- SUPPLIED RECORDS -
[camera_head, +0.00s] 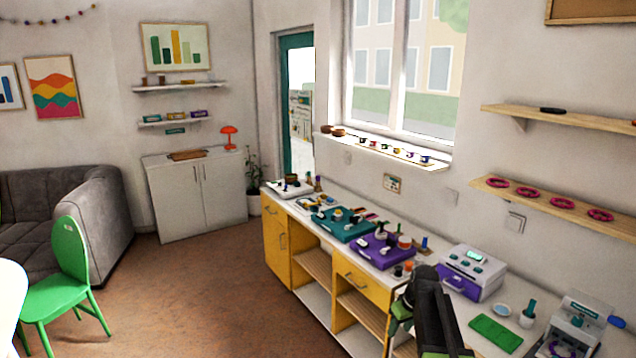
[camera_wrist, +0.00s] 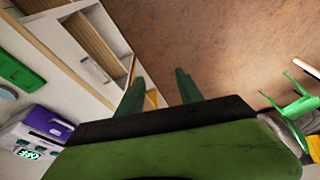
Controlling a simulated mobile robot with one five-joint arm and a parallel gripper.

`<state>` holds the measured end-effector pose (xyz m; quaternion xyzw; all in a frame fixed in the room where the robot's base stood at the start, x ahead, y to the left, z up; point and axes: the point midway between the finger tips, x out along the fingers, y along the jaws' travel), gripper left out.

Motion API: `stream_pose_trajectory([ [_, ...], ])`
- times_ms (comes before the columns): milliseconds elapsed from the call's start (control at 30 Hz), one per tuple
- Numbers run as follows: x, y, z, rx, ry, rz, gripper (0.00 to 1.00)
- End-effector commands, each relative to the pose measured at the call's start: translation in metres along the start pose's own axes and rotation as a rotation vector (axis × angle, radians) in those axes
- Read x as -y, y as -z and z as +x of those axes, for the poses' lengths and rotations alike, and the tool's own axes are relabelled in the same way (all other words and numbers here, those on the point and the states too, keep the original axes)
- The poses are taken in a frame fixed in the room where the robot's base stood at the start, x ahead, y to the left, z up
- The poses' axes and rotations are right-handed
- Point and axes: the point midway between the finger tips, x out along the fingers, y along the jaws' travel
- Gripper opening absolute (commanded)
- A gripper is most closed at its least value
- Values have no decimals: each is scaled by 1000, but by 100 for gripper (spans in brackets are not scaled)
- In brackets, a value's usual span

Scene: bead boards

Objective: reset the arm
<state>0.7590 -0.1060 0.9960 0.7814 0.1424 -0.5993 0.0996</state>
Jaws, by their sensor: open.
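My gripper (camera_wrist: 160,90) is open and empty in the wrist view, its two green fingers apart with the brown floor and the cabinet front beyond them. In the head view my arm rises at the lower right, in front of the counter, and the green end of my gripper (camera_head: 402,312) shows at its left side. The space between the fingers is hard to make out in the head view. Nothing is held.
The counter (camera_head: 325,213) carries a teal board (camera_head: 343,226), a purple board (camera_head: 382,251), a white and purple machine (camera_head: 472,270) and a green mat (camera_head: 496,332). Open shelves and yellow drawers (camera_head: 362,284) are below. A green chair (camera_head: 68,262) stands left. The middle floor is clear.

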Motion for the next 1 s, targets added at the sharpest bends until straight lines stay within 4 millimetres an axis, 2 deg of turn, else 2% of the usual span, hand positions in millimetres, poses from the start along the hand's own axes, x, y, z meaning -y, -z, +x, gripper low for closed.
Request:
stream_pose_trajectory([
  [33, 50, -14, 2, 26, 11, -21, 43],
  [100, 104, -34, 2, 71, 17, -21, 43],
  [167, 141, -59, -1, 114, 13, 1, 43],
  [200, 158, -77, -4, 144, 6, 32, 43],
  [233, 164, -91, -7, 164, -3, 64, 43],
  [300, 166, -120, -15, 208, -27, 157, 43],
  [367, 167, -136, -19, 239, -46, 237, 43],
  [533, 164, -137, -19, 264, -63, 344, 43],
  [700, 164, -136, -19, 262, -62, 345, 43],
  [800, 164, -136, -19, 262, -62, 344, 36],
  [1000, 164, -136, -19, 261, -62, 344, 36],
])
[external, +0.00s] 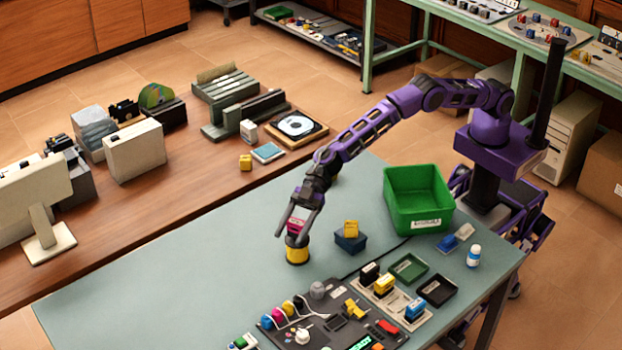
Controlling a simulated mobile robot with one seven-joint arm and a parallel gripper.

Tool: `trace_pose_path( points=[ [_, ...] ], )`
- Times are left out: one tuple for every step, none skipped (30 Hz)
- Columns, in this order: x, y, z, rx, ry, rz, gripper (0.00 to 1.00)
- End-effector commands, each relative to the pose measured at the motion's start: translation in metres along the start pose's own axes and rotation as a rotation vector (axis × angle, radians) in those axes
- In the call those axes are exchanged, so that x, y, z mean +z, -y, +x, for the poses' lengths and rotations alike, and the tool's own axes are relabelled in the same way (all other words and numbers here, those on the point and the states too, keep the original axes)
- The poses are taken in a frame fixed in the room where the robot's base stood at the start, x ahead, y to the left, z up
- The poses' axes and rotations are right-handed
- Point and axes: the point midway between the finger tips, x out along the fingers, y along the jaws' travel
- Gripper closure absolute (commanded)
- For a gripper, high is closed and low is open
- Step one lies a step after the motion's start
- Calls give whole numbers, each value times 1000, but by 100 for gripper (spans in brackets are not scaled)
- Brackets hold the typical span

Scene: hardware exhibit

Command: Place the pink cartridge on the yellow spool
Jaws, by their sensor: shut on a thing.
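My gripper (292,235) points down over the left middle of the grey-green table. It is shut on the pink cartridge (297,225), a small pink block with a pale patch, partly hidden by the fingers. The yellow spool (297,256) stands upright on the table directly below, with a dark upper part. The cartridge is at or just above the top of the spool; I cannot tell whether they touch.
A dark blue block (350,241) with a yellow piece (351,228) on it is close on the right. A green bin (417,199) stands behind it. A dark panel (330,318) with several parts lies in front. The table's left side is clear.

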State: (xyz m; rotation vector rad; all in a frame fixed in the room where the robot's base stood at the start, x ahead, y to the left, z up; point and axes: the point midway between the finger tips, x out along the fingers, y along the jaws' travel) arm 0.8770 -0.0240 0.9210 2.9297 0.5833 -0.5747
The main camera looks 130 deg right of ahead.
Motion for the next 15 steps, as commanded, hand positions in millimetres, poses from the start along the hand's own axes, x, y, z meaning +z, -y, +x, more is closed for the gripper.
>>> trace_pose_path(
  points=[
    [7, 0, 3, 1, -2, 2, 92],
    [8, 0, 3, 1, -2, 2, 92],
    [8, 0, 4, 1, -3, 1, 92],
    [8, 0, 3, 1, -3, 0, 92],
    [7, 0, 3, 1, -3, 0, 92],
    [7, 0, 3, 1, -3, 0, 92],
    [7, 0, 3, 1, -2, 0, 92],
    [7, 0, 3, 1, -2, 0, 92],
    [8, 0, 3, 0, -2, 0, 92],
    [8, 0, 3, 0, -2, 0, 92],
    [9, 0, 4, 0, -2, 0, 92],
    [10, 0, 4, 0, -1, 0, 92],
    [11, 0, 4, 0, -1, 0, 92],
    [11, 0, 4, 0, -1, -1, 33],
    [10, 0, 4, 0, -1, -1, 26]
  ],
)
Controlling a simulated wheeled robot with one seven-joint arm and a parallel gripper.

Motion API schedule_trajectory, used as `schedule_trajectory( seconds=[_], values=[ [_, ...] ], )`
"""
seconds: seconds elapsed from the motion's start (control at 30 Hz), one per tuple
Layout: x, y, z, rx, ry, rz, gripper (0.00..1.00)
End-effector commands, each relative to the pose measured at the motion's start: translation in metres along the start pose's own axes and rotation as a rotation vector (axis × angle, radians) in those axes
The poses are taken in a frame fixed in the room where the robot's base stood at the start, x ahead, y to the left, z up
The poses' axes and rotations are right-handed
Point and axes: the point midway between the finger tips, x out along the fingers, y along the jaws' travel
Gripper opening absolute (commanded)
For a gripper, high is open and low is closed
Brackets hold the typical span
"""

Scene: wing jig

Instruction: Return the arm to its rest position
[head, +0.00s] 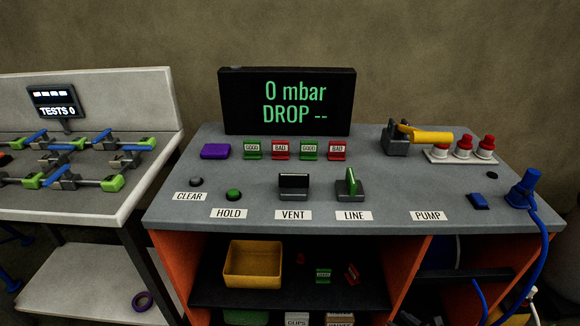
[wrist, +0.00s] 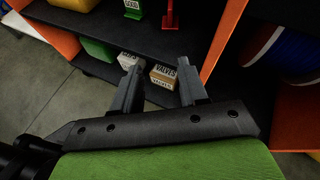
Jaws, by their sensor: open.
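My gripper (wrist: 160,92) shows in the wrist view with its two dark fingers apart and nothing between them. It points toward the shelves under the grey bench (head: 300,213). Beyond the fingertips, small boxes stand on the lower shelf, one of them marked VALVES (wrist: 163,75). I cannot tell whether a finger touches a box. My arm and gripper do not show in the head view.
The bench carries a display (head: 288,101) reading 0 mbar, DROP --, a vent lever (head: 293,186), a green line lever (head: 349,184) and a yellow-handled pump (head: 425,136). A yellow bin (head: 253,264) sits on the upper shelf. Orange panels (wrist: 226,40) flank the shelves.

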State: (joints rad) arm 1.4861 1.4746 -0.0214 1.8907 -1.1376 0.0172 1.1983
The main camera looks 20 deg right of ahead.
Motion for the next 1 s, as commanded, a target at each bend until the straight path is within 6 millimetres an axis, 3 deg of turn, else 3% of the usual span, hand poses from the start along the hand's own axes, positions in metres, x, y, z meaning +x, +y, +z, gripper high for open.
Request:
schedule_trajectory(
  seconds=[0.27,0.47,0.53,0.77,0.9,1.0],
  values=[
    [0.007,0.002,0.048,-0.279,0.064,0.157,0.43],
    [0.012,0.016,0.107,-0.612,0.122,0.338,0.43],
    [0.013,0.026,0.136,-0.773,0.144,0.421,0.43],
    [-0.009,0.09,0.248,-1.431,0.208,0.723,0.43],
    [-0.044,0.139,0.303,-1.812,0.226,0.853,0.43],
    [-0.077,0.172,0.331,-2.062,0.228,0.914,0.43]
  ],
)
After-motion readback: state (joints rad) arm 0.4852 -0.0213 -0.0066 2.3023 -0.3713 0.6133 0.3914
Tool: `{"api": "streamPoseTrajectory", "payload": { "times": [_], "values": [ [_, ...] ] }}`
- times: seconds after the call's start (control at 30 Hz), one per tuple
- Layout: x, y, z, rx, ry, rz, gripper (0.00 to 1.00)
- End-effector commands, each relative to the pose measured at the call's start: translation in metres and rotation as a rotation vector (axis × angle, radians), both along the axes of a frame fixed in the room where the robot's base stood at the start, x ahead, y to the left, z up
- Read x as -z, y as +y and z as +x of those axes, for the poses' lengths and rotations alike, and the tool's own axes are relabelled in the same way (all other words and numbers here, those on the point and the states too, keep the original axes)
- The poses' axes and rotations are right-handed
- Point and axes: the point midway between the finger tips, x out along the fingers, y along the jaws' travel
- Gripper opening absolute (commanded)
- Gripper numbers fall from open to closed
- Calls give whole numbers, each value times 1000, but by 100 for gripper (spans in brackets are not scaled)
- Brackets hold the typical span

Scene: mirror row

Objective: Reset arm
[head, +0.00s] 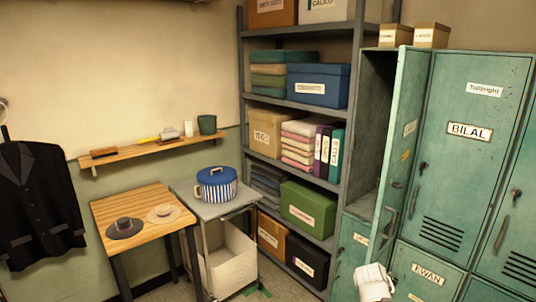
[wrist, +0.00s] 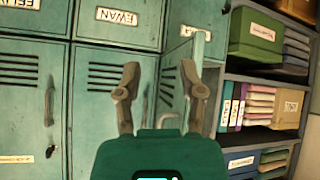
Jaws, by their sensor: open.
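My gripper (wrist: 160,70) shows in the wrist view with its two brown fingers wide apart and nothing between them. It faces the green lockers and the open locker door, with the picture turned upside down. In the head view a pale piece at the bottom edge looks like part of my arm; the fingers cannot be made out there. The open locker door (head: 402,140) stands out from its locker, left of the closed locker marked BILAL (head: 470,140). I cannot tell how far the fingers are from the door.
A grey shelf (head: 290,100) with boxes and folded cloth stands left of the lockers. A trolley (head: 205,210) holds a blue striped pot (head: 216,188). A wooden table (head: 150,195) bears two hats. A dark jacket (head: 38,200) hangs at the left.

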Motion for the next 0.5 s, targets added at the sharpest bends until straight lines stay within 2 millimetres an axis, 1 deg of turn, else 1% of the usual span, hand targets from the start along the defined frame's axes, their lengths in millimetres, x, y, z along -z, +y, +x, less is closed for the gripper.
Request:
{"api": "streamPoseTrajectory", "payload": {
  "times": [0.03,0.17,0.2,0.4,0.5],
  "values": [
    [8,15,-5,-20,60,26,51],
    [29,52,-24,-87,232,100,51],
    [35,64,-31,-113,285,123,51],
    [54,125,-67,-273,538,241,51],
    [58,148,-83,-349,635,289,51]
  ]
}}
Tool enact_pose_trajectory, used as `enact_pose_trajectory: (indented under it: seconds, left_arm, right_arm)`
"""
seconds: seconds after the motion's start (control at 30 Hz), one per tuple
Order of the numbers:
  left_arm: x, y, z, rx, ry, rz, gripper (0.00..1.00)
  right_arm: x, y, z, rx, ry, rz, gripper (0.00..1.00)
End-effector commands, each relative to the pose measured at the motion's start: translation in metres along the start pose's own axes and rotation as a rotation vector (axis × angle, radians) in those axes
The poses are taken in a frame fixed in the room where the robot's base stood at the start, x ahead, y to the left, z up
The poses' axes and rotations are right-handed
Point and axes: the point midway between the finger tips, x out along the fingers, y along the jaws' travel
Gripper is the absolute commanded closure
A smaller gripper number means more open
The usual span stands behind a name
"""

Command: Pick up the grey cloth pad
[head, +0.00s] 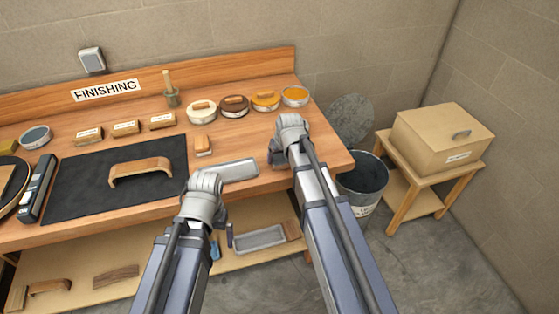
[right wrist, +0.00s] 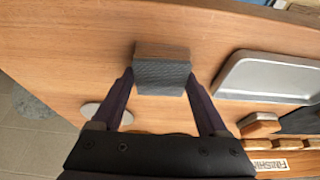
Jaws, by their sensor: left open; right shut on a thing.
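The grey cloth pad (right wrist: 162,76) is a small block with a dark grey textured face and a wooden-looking upper edge. It sits between the fingertips of my right gripper (right wrist: 158,82), which is shut on it. I cannot tell whether the pad touches the wooden bench top or is held just above it. In the head view my right gripper (head: 276,155) is over the bench's right end, and my wrist hides most of the pad. My left gripper (head: 222,214) is open and empty at the bench's front edge, mostly hidden by its own wrist.
A metal tray (head: 232,171) lies left of my right gripper, with a wooden block (head: 203,146) behind it. Several round tins (head: 236,106) line the back. A black mat (head: 75,185) carries a bent wooden piece (head: 140,170). A bin (head: 363,180) stands right of the bench.

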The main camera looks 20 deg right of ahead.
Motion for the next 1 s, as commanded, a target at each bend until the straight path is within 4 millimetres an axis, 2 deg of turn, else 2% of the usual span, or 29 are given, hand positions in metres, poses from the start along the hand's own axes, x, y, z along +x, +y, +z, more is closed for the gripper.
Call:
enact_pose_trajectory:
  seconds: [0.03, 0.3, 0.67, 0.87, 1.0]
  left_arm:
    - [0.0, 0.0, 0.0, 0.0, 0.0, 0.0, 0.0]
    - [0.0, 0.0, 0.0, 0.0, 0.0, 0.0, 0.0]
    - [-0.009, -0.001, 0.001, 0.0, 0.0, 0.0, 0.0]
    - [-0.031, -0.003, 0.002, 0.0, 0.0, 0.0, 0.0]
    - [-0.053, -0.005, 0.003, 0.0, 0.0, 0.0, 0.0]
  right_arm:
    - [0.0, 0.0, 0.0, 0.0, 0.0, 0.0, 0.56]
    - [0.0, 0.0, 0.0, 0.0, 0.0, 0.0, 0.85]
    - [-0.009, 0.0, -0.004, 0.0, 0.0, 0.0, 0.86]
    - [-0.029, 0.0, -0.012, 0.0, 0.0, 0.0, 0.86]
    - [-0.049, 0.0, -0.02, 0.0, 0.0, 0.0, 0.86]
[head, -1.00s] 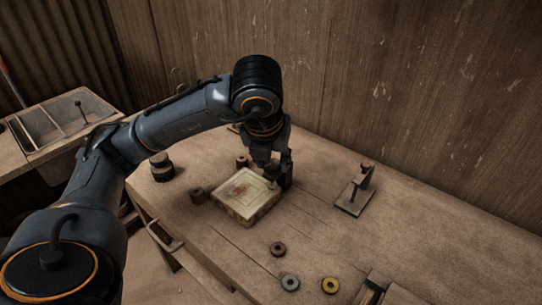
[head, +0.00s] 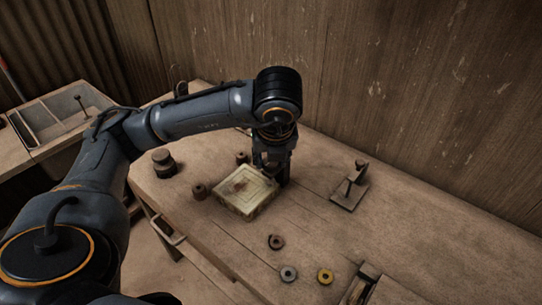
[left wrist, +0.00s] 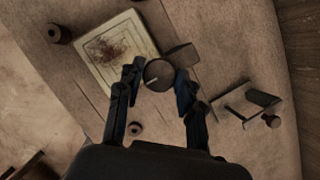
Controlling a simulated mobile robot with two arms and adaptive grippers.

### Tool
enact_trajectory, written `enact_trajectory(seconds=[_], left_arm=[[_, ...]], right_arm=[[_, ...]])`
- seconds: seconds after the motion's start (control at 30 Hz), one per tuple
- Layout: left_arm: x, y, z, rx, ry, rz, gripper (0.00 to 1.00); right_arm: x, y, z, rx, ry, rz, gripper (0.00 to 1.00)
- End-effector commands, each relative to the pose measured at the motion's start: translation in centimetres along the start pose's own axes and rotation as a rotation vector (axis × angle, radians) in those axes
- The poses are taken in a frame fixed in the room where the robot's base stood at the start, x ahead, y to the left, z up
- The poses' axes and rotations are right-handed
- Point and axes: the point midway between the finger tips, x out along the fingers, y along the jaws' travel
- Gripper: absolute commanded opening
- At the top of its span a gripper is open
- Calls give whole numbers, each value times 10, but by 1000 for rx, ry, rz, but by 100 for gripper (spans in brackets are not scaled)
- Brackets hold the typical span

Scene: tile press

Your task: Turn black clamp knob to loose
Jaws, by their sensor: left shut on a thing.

- WHAT TO WORK ON -
Copy each line holding the word "opening" from the listing above.

- RESULT FOR THIS TASK -
- Gripper opening absolute (commanded)
Gripper opening absolute (commanded)
- Gripper opening absolute (commanded)
- Gripper: absolute commanded opening

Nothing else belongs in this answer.